Given that we have such “variable” files, we can then open only those needed for the heavy duty computations. There will be rather a lot of these, but still only a small portion of the entire set of variables.

Systems for this approach include:

extract/invert(raw data into data items grouped by source variable)
recode(variable worth of data items)
integrate(using source variable recodings, do further recoding)
renew(selected variable recoding sets)
virtualize_records(prep subset of data needed in the next step for use with the API)
compute(using only necessary integrated and source recoded data item sets)
assemble(computed data item sets, recoded data item sets into rows and data blocks)
format_and_output(assembled data blocks, output final row oriented data)

The “assemble” and “format_and_output” systems will be the most consistently slow because of the I/O penalty they must incur. The “extract” system will be slow but it won’t need to run on every conversion execution, only when new source variables get added.

As you can probably guess, applying these systems is more complex than with the first approach; some are conditional on cache invalidation, and you know what they say about that…

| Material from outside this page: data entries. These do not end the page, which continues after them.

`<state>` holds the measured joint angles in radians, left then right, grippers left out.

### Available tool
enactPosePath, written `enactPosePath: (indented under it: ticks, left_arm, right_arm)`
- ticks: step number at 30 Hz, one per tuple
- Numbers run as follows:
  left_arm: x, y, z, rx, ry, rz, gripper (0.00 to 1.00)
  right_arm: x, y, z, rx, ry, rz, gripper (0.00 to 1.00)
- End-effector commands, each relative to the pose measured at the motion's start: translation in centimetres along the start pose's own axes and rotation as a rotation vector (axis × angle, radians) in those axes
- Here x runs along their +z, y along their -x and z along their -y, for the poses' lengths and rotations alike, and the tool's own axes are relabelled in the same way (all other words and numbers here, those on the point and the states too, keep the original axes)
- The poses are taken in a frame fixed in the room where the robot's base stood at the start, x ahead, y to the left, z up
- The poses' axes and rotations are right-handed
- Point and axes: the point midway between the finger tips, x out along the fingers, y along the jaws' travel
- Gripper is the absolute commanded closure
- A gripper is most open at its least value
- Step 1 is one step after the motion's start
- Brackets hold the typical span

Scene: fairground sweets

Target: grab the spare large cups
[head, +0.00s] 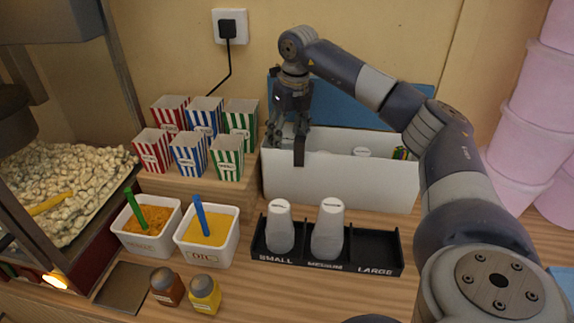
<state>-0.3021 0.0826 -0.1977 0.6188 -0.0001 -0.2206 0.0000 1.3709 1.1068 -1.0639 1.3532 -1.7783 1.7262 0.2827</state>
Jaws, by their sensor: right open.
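My right gripper (287,145) is open and points down at the left end of a white box (340,183). One finger overlaps the box's front wall; whether it touches the wall or anything inside is unclear. Inside the box, a white round top (362,152) shows near the middle, perhaps a cup stack. Most of the box's inside is hidden. A black holder (384,267) in front is labelled small, medium and large. White cup stacks stand upside down in the small (280,230) and medium (328,232) places. The large place is bare. My left gripper is not in view.
Striped popcorn boxes (188,153) stand on a wooden step left of the white box. Two tubs (147,243) (207,255) and two shakers (166,287) (205,293) stand front left. A popcorn machine (75,220) is far left. Pink tubs (537,100) stand right.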

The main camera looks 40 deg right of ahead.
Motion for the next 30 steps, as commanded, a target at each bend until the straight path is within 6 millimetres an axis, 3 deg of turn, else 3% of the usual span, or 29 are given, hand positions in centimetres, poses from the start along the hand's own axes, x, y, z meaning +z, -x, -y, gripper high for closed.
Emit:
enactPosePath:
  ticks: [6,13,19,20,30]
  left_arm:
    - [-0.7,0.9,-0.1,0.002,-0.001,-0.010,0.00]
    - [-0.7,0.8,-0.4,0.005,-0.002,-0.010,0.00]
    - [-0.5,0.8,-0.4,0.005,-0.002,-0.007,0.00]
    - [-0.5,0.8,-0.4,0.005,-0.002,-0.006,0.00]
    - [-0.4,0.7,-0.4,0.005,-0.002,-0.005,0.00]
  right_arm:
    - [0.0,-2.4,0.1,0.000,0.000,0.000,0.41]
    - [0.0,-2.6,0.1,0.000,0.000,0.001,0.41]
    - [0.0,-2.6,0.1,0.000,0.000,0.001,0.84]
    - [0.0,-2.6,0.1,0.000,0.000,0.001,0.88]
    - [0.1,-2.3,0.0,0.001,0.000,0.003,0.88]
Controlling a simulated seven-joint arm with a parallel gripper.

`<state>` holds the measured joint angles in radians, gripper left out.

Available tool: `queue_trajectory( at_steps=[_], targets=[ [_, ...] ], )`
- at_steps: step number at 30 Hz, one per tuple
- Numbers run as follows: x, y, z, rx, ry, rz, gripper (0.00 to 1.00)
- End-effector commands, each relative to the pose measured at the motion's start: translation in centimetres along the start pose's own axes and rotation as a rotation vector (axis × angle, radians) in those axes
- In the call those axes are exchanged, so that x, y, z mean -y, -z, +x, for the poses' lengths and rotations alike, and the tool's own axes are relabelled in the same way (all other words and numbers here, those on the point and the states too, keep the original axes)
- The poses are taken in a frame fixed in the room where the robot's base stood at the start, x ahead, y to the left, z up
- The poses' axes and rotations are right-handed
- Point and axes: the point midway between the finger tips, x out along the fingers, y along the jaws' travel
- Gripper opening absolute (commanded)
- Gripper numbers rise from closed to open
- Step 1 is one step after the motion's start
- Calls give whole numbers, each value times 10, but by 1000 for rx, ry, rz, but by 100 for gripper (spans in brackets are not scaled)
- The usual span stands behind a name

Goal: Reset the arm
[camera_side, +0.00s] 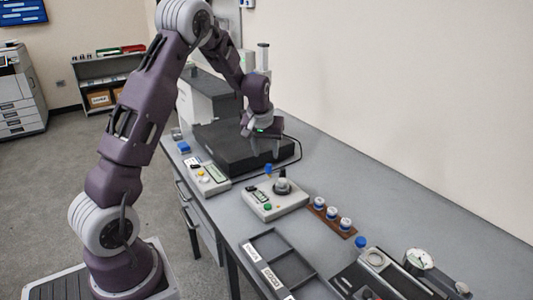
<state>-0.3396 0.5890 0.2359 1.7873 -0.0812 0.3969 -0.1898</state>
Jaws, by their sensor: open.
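My gripper (263,150) hangs at the end of my purple arm, pointing down over the black block (222,152) at the far part of the bench. Its jaws are small in this view and look empty and open. I cannot tell whether the fingertips touch the block's top or stay above it.
The grey bench (385,200) runs along the wall. It carries two control boxes (208,182) (270,204), a wooden rack with white-and-blue pieces (331,217), a divided tray (292,268) and a dial gauge (419,259). A cable (297,150) curves beside the block.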

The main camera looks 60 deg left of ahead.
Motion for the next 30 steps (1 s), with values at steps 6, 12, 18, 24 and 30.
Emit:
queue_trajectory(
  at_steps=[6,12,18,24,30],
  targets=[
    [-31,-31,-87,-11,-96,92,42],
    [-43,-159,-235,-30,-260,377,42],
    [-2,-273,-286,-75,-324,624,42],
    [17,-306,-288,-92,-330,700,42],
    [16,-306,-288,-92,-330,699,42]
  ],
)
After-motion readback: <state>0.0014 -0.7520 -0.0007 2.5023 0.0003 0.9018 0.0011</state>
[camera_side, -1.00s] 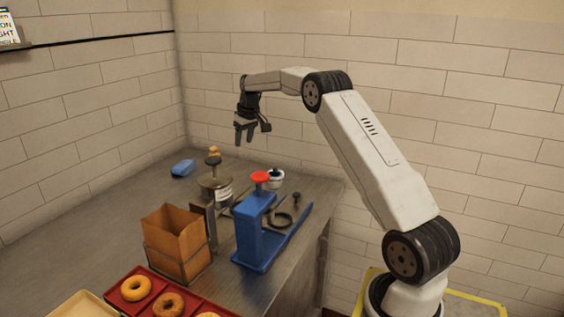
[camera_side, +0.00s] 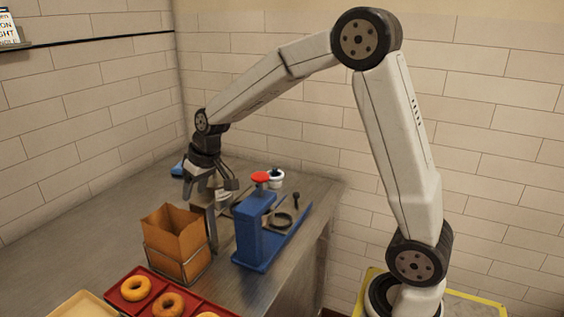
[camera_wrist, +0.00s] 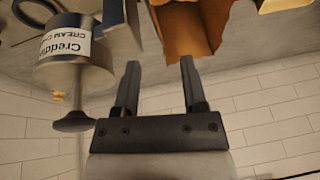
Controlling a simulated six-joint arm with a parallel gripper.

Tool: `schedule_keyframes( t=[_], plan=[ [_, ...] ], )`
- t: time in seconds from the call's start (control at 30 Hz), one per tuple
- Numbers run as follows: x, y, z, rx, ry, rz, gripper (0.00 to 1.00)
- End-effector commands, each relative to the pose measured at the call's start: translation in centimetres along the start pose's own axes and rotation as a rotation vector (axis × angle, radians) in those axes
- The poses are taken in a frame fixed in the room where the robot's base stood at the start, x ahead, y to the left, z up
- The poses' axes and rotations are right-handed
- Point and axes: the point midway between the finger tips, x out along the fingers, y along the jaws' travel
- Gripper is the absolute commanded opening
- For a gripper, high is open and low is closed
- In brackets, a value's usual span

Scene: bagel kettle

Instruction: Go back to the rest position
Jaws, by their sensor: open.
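My gripper (camera_side: 200,195) is open and empty in the side view. The open bag (camera_wrist: 190,28) lies beyond the fingertips there. To its left is a metal canister (camera_wrist: 78,75) with a white label and a dark knob. In the side view my gripper hides most of that canister.
A blue stand (camera_side: 250,230) with a red knob (camera_side: 260,178) is right of the bag. A red tray (camera_side: 150,308) with bagels is at the front.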

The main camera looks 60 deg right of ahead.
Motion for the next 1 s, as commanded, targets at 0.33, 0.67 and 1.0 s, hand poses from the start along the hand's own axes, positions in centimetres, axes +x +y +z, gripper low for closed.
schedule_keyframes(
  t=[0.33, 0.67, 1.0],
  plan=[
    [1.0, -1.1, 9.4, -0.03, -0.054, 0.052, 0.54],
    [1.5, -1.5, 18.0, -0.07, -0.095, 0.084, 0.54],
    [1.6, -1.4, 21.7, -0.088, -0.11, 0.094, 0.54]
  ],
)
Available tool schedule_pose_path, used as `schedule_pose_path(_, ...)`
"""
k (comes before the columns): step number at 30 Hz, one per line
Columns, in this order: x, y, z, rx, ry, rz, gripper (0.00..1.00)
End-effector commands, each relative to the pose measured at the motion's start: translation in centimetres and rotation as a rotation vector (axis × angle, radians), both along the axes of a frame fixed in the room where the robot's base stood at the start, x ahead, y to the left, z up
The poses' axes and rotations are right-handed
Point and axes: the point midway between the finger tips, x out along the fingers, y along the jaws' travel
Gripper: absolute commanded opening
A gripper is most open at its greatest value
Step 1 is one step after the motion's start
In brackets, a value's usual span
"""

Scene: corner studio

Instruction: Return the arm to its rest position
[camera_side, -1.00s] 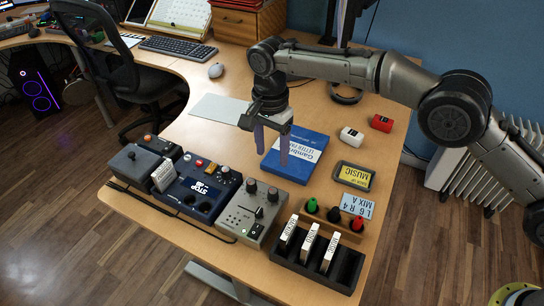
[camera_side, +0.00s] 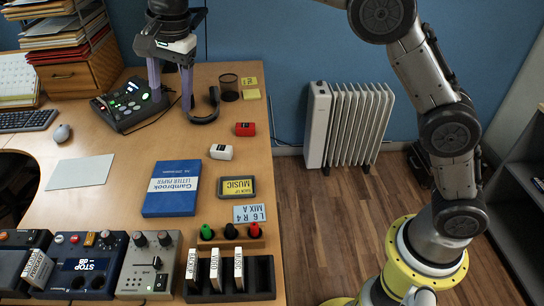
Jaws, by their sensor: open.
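My gripper (camera_side: 171,88) is at the top of the side view, pointing down with its two purple fingers apart and nothing between them. It shows in front of the back part of the wooden desk (camera_side: 125,150), near a black mixer-like device (camera_side: 128,104). Its exact height above the desk is hard to tell. My arm rises from a yellow-ringed base at lower right, and its upper part leaves the top of the picture.
Pedals and a slotted black rack (camera_side: 262,278) line the front. A white radiator (camera_side: 348,122) stands right of the desk.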

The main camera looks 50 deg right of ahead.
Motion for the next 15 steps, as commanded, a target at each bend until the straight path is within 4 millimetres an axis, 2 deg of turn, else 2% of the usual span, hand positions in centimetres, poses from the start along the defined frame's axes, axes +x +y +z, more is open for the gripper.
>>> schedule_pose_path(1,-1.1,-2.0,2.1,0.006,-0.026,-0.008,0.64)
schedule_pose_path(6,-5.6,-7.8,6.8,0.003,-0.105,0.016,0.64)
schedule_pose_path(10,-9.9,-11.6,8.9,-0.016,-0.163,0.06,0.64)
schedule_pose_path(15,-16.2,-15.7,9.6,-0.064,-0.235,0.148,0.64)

Implementing this approach in the real world would require using column oriented file format notions of “row groups” even for single threaded execution; we have to conserve memory. Implementing parallel execution requires some coordination between processes and keeping the data in sync at each stage could be tricky. While the Parquet format won’t do as an input or intermediate store of IPUMS data under conversion, it will certainly be a good format for the final converted data. The Apache Arrow representation of columnar data would probably do nicely as the interface between the recoding and the record virtualization stages – that way we could bolt any back-end data storage onto the user facing front end where the complex data conversion takes place.